Bu noktada belirtmek gerekir ki, “hırsıza, hırsız” veya “katile, katil” demek suç değilse de “hırsıza, katil”, “katile, hırsız” demek suçtur.
Yine TCK madde 128 hükmünün de burada değerlendirilmesi gerekir.
İddia ve savunma dokunulmazlığı
MADDE 128 – “(1) Yargı mercileri veya idari makamlar nezdinde yapılan yazılı veya sözlü başvuru, iddia ve savunmalar kapsamında, kişilerle ilgili olarak somut isnadlarda ya da olumsuz değerlendirmelerde bulunulması halinde, ceza verilmez. Ancak, bunun için isnat ve değerlendirmelerin, gerçek ve somut vakıalara dayanması ve uyuşmazlıkla bağlantılı olması gerekir.”
HAKARET SAYILAN VEYA SAYILMAYAN KELİME VE SÖZLER
Bu husus kanunda sayılarak belirtilmediğinden Yargıtay kararları ışığında ve somut olay dikkate alınarak değerlendirmeler yapılmaktadır.
Kategorik olarak hakaret sayılmayan kelimeler incelendiğinde;
-Beddua
-Ağır Eleştiri
-Kaba Hitap Veya Nezaket Dışı Sözler
-Salt Rahatsız Edici Kelime Veya Sözler
Hakaret sayılmamaktadır.
Yargıtay’ın Hakaret suçunu oluşturduğuna kanaat getirdiği kelime ve sözlere örnek olarak; -Sinkaflı (küfürlü) sözler
-Şerefsiz
-Geri zekalı
-Haysiyetsiz
-Aptal
-Pislik
-Hayvan
-Hırsız
-Rüşvetçi
-Sahtekar
-Eşek
-Köpek
-Topal herif
-Kör
-Fahişe
-Kambur
-Frengili
-İnsan müsveddesi
-Aklı kıt
-Spastik
-Kel
-Deli
-Hilkat Garibesi
-Dombili
-Aç köpek
-Dümbük
-Dinsiz İmansız
-Diktatör
-Enayi
-Enik
-Fırıldak
-Gavat
-Godoş
-Hain
-Hapçı
-Hayvan
-Hırsız
-Şaklaban
-Çakal
-Hitler
-İt Soyu
-Kanı Bozuk
-Kaşar
-Maymun
-Pavyon Kadını
HAKARET SUÇUNDA FAİL
Hakaret suçunun faili herkes olabilir. Ancak tüzel kişiler fail olamaz.
HAKARET SUÇUNDA MAĞDUR
Mağdurun belirlenmesi
Madde 126- “(1) Hakaret suçunun işlenmesinde mağdurun ismi açıkça belirtilmemiş veya isnat üstü kapalı geçiştirilmiş olsa bile, eğer niteliğinde ve mağdurun şahsına yönelik bulunduğunda duraksanmayacak bir durum varsa, hem ismi belirtilmiş ve hem de hakaret açıklanmış sayılır. ”

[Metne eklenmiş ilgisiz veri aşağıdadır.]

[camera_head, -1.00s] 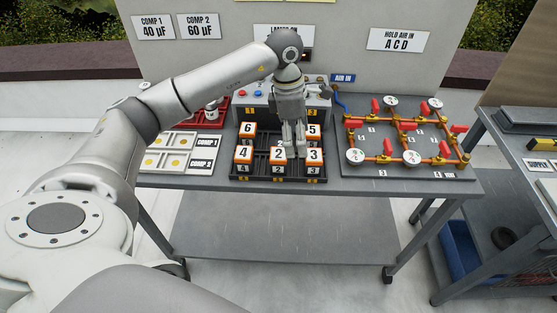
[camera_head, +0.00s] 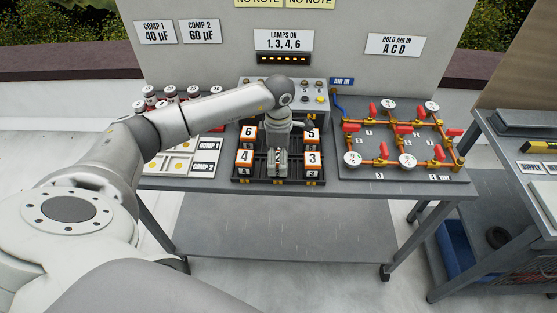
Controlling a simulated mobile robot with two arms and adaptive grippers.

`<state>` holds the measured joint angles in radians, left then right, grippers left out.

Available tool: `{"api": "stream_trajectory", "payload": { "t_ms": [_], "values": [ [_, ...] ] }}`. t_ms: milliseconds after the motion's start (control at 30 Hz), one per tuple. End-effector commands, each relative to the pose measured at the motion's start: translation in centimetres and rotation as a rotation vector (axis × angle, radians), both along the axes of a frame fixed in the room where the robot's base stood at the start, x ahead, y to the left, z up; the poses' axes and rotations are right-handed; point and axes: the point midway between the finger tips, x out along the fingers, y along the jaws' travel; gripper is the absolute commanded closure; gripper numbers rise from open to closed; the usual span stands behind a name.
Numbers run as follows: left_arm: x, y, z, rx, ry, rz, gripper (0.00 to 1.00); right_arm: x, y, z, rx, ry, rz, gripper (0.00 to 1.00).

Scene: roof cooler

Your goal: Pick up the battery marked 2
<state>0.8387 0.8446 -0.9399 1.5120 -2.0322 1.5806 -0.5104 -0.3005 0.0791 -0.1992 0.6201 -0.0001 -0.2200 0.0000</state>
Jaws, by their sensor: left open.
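The batteries are white and orange blocks with black numbers, in a black rack (camera_head: 272,181) on the workbench. Battery 4 (camera_head: 245,158) stands at the front left and battery 3 (camera_head: 312,160) at the front right. Battery 6 (camera_head: 248,134) and battery 5 (camera_head: 310,136) are behind them. My left gripper (camera_head: 279,169) points down at the front middle place, between batteries 4 and 3, with its jaws open. The battery marked 2 is hidden by the gripper, and I cannot tell whether the fingers touch it. My right gripper is not in view.
A board of brass pipes with red valves and gauges (camera_head: 403,145) is to the right of the rack. A panel with knobs (camera_head: 319,91) stands behind it. White trays with yellow discs (camera_head: 170,165) and several red-and-white cylinders (camera_head: 194,92) are to the left.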

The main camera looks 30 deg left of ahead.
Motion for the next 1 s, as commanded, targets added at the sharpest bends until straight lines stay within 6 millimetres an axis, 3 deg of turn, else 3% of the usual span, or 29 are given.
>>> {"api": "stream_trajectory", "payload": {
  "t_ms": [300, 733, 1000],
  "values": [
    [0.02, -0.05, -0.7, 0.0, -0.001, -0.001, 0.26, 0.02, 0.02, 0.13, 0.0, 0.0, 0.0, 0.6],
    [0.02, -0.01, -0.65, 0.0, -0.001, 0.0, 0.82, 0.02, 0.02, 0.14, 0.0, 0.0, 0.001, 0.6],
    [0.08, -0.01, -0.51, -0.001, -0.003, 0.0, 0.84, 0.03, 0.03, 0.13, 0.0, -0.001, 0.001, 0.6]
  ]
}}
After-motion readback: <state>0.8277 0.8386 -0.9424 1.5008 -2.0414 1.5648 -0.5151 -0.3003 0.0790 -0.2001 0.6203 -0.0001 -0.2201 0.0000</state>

Hakaret suçunun mağduru da herkes olabilir. Ancak mağdurun sıfatı bazı durumlarda önem arz eder. Örneğin, mağdur kamu görevlisi ise cezanın alt sınırının bir yıldan az olamayacağı veya mağdur Cumhurbaşkanı ise uygulanacak hükmün TCK md. 299 olduğu düzenlenmiştir. Kusur yeteneği bulunmayan küçükler ve akıl hastalarına söylenen sözler de hakaret suçu kapsamında değerlendirilebilir.

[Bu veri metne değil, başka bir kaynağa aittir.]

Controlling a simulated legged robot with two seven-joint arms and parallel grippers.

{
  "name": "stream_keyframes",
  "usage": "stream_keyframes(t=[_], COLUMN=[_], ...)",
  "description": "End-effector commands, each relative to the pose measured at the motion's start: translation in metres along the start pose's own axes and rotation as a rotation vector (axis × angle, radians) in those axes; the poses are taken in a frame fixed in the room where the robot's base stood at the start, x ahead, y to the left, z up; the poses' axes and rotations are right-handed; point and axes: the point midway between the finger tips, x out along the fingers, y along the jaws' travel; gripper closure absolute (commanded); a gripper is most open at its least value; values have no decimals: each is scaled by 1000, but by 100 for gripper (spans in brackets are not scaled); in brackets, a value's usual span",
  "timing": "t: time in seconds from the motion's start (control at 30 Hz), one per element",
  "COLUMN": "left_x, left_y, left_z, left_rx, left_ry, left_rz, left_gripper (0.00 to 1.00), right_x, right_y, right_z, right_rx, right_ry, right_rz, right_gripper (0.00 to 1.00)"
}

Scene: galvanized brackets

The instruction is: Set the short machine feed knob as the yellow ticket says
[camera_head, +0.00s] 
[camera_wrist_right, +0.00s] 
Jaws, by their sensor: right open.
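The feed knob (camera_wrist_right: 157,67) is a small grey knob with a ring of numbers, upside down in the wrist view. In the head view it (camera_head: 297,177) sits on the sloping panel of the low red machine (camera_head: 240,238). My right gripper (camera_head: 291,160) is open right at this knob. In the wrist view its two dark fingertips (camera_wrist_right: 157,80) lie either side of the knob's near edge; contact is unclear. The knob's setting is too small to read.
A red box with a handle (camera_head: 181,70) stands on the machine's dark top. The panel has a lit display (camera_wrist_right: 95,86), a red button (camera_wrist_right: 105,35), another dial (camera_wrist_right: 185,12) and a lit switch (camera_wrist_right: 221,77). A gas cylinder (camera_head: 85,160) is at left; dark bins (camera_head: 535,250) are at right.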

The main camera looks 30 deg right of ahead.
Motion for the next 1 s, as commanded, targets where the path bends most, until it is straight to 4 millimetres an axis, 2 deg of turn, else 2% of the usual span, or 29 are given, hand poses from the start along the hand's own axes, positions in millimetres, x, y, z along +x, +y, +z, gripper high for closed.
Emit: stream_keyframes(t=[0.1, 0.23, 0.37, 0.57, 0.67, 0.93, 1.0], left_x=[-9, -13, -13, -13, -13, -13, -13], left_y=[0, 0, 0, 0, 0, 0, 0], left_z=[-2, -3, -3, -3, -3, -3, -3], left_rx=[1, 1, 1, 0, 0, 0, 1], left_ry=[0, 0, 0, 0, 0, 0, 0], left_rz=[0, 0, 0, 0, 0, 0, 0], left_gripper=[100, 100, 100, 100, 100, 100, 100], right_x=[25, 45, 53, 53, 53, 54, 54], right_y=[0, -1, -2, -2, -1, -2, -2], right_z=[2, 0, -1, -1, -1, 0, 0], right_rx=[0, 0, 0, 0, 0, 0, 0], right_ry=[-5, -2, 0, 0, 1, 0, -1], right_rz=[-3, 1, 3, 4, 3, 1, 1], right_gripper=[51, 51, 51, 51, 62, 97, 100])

Ölülerin bu suçun mağduru olması mümkün değildir. Kişinin ölümünden sonra (hatırasına) yapılan hakaret TCK md. 130 kapsamında değerlendirilir.
Tüzel kişiler suçun mağduru olamazlar ancak suçtan zarar gören kapsamında değerlendirilebilirler. Bu ihtimalde tüzel kişinin organını oluşturan veya temsilcisi olan gerçek kişilere yönelik hakaretin bulunup bulunmadığı araştırılmalıdır.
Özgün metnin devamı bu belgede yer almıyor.